* _TASK REQUIREMENTS_: Your task is to quote the listing below exactly, beginning with its first line and ending on the line bearing "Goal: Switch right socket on".

* _DATA TO PROCESS_:
···

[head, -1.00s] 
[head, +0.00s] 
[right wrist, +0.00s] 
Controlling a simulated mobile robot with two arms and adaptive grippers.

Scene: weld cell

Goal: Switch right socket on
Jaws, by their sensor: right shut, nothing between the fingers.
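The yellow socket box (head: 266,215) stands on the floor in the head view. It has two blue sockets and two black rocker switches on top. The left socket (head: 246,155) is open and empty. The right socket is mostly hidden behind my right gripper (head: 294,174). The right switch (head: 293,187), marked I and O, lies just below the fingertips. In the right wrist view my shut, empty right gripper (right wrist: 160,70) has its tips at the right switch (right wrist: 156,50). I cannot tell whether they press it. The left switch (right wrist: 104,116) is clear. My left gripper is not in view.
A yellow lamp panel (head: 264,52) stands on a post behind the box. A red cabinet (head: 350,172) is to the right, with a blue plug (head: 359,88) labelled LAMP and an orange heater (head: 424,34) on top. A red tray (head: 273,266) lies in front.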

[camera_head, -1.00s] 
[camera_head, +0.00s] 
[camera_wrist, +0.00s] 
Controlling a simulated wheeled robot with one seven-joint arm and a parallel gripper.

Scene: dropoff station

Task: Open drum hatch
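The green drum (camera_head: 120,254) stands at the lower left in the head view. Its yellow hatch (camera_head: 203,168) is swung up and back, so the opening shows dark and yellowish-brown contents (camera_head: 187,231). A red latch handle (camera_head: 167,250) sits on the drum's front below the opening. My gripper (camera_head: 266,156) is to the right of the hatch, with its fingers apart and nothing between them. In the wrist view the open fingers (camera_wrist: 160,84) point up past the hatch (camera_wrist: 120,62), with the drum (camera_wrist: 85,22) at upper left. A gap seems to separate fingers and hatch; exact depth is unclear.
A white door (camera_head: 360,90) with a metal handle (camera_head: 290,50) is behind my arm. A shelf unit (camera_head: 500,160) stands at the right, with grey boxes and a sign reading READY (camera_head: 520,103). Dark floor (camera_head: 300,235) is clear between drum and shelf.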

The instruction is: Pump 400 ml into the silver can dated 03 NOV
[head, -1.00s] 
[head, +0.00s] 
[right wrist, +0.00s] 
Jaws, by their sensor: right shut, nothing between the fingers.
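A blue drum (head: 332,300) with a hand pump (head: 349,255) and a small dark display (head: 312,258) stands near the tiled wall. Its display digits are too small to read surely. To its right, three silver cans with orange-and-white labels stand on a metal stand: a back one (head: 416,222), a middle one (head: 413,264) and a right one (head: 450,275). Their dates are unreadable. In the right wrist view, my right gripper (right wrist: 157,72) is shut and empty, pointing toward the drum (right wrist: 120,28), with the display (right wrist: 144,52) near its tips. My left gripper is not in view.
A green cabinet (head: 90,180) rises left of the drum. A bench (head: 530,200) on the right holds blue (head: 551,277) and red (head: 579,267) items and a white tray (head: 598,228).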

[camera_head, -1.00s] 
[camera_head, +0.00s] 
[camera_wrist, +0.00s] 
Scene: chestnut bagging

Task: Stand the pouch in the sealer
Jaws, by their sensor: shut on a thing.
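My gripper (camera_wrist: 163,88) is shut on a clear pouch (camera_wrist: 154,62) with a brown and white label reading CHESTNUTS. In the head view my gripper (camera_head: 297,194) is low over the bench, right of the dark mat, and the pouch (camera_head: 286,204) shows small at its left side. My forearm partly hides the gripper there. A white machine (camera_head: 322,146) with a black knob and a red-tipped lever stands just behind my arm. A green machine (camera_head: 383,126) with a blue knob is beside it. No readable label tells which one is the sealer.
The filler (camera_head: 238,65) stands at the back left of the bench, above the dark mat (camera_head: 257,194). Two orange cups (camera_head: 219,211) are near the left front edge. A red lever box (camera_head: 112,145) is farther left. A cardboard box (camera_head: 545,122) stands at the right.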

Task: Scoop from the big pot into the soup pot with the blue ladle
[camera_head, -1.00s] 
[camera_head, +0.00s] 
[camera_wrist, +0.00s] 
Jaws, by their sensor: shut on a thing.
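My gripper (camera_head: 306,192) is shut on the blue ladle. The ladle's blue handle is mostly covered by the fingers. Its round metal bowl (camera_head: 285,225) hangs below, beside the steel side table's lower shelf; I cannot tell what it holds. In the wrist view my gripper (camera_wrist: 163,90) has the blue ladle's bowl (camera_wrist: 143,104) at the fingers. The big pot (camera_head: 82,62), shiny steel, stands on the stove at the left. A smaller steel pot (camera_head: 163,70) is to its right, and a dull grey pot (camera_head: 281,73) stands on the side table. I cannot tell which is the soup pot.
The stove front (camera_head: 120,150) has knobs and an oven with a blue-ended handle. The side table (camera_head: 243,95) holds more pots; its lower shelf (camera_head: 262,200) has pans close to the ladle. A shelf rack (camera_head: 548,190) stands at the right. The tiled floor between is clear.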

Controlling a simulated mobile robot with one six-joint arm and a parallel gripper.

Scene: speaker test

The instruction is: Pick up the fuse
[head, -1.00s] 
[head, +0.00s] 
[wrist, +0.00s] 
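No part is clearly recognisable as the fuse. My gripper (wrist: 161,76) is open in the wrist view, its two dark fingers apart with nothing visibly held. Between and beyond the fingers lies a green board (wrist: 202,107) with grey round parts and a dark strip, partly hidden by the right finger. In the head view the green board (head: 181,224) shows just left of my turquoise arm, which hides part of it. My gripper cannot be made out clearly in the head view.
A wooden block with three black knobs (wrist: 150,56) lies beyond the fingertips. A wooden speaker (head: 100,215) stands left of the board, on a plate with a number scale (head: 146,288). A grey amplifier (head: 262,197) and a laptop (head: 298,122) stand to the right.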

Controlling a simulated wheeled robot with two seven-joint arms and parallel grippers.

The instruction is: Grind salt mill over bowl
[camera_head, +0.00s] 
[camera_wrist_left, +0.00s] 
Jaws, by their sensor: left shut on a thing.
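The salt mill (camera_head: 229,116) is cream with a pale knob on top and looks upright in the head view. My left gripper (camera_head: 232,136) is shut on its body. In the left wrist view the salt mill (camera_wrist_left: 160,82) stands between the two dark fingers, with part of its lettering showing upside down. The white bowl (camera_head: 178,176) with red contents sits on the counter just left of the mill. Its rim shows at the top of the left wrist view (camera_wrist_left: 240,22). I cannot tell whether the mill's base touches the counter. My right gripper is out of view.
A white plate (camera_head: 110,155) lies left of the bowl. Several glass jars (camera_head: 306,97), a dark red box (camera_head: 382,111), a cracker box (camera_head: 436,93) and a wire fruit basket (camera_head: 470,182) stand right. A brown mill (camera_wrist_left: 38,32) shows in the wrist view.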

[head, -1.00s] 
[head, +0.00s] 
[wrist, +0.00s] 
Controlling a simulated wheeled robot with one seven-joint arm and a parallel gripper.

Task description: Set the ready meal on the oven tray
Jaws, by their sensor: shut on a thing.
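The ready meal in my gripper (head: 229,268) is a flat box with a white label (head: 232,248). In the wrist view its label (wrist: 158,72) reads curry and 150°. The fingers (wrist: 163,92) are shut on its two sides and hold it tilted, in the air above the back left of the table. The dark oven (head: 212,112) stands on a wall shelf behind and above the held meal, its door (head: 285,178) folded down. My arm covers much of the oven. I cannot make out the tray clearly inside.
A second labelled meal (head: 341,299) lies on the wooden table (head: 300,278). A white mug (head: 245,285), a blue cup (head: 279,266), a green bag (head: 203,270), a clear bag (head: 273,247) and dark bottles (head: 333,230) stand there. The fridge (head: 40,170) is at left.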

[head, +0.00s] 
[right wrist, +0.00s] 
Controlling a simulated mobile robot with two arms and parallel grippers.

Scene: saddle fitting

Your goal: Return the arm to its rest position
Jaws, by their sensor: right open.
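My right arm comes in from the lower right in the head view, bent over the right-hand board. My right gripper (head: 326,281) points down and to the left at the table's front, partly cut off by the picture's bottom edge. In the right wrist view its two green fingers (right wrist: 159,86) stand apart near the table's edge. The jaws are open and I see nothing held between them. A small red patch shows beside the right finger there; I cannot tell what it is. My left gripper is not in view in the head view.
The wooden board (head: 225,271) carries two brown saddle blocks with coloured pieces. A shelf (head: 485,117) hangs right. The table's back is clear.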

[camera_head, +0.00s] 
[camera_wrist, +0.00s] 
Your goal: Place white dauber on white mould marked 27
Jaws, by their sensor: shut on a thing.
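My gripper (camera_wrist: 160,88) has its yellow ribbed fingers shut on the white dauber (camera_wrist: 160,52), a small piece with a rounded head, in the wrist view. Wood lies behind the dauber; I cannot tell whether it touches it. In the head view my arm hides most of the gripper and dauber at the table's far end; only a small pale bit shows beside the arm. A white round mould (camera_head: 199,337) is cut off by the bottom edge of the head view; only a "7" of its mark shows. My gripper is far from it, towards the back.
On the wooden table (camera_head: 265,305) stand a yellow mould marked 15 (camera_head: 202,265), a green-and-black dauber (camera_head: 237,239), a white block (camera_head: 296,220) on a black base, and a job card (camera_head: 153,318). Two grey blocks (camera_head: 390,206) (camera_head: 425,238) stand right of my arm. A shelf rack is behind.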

···

* _WRITTEN ANSWER_:
[head, -1.00s] 
[head, +0.00s] 
[right wrist, +0.00s] 
Controlling a simulated mobile robot with two arms and adaptive grippers.

Scene: weld cell

Goal: Switch right socket on

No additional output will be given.